Copy the data precisely, character for character, and leave out every picture.
>> Begin Dataset content
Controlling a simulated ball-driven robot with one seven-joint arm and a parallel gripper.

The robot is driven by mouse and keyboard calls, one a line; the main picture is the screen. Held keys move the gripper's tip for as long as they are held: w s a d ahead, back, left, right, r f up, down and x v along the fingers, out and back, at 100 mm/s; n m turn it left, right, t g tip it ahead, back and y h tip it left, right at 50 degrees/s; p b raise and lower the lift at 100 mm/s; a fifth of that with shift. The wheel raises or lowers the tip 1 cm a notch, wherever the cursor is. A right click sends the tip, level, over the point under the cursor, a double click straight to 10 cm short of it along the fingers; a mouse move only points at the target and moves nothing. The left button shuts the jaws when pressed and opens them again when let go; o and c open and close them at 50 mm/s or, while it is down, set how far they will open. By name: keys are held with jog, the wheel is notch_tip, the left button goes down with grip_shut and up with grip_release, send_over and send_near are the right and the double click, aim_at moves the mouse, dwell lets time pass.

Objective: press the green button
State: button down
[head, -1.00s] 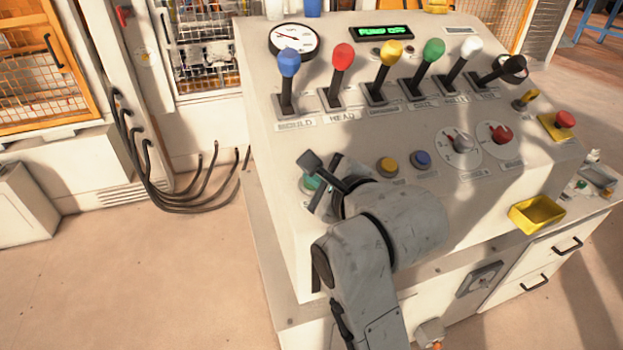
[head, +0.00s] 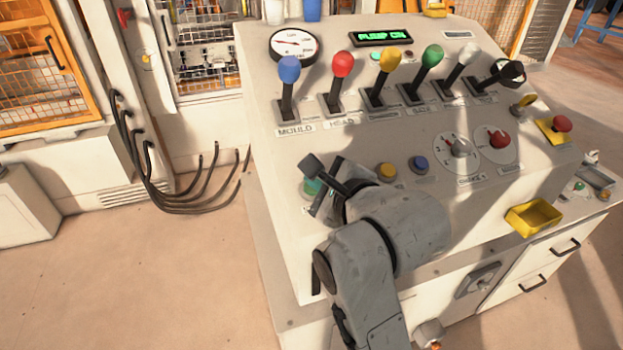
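The green button (head: 312,186) is at the left of the lower row on the sloping control panel (head: 350,145). My gripper (head: 318,180) is right over it and hides part of it. The gripper's dark parts overlap the button in this view; I cannot tell whether they touch it or how far apart the fingers are. The display (head: 381,36) at the top of the panel reads "PUMP ON" in green letters.
Several coloured levers stand above, the blue-topped lever (head: 288,85) nearest. Open floor (head: 150,270) lies to the left.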

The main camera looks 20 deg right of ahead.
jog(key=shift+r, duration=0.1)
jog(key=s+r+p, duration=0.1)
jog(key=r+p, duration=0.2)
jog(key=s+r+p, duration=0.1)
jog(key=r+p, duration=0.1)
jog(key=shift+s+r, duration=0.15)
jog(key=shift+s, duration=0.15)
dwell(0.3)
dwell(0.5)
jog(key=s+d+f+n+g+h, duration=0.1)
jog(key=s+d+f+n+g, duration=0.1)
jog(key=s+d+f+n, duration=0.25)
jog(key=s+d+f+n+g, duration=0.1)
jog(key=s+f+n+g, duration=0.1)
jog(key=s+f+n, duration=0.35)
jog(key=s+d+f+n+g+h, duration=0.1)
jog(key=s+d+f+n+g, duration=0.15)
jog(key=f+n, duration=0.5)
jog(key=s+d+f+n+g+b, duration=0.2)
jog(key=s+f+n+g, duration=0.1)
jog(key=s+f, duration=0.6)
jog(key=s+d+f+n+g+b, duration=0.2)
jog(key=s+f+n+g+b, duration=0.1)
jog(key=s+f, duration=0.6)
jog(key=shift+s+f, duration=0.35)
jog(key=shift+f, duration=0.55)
>> End Dataset content
**The result**
Controlling a simulated ball-driven robot with one seven-joint arm and a parallel gripper.

The robot is driven by mouse and keyboard calls, one a line; the main picture is the screen. Held keys move the gripper's tip for as long as they are held: w s a d ahead, back, left, right, r f up, down and x v along the fingers, out and back, at 100 mm/s; n m turn it left, right, t g tip it ahead, back and y h tip it left, right at 50 degrees/s; p b raise and lower the lift at 100 mm/s; a fifth of that with shift. The wheel raises or lowers the tip 1 cm a notch, wherever the cursor is. A right click sends the tip, level, over the point under the cursor, a double click straight to 10 cm short of it along the fingers; a mouse move only points at the target and moves nothing. The left button shuts the jaws when pressed and opens them again when let go; o and c open and close them at 50 mm/s or, while it is down, set how far they will open. By name: keys are held with jog, the wheel is notch_tip, the left button goes down with grip_shut and up with grip_release, send_over and send_near are the right and the double click, aim_at moves the mouse, dwell lets time pass.

Objective: press the green button
State: button down
[head, -1.00s] 
[head, +0.00s] 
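The green button (head: 312,186) is at the left of the lower row on the sloping control panel (head: 350,145). My gripper (head: 318,180) is right over it and hides part of it. The gripper's dark parts overlap the button in this view; I cannot tell whether they touch it or how far apart the fingers are. The display (head: 381,36) at the top of the panel reads "PUMP ON" in green letters.
Several coloured levers stand above, the blue-topped lever (head: 288,85) nearest. Open floor (head: 150,270) lies to the left.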

The main camera looks 20 deg right of ahead.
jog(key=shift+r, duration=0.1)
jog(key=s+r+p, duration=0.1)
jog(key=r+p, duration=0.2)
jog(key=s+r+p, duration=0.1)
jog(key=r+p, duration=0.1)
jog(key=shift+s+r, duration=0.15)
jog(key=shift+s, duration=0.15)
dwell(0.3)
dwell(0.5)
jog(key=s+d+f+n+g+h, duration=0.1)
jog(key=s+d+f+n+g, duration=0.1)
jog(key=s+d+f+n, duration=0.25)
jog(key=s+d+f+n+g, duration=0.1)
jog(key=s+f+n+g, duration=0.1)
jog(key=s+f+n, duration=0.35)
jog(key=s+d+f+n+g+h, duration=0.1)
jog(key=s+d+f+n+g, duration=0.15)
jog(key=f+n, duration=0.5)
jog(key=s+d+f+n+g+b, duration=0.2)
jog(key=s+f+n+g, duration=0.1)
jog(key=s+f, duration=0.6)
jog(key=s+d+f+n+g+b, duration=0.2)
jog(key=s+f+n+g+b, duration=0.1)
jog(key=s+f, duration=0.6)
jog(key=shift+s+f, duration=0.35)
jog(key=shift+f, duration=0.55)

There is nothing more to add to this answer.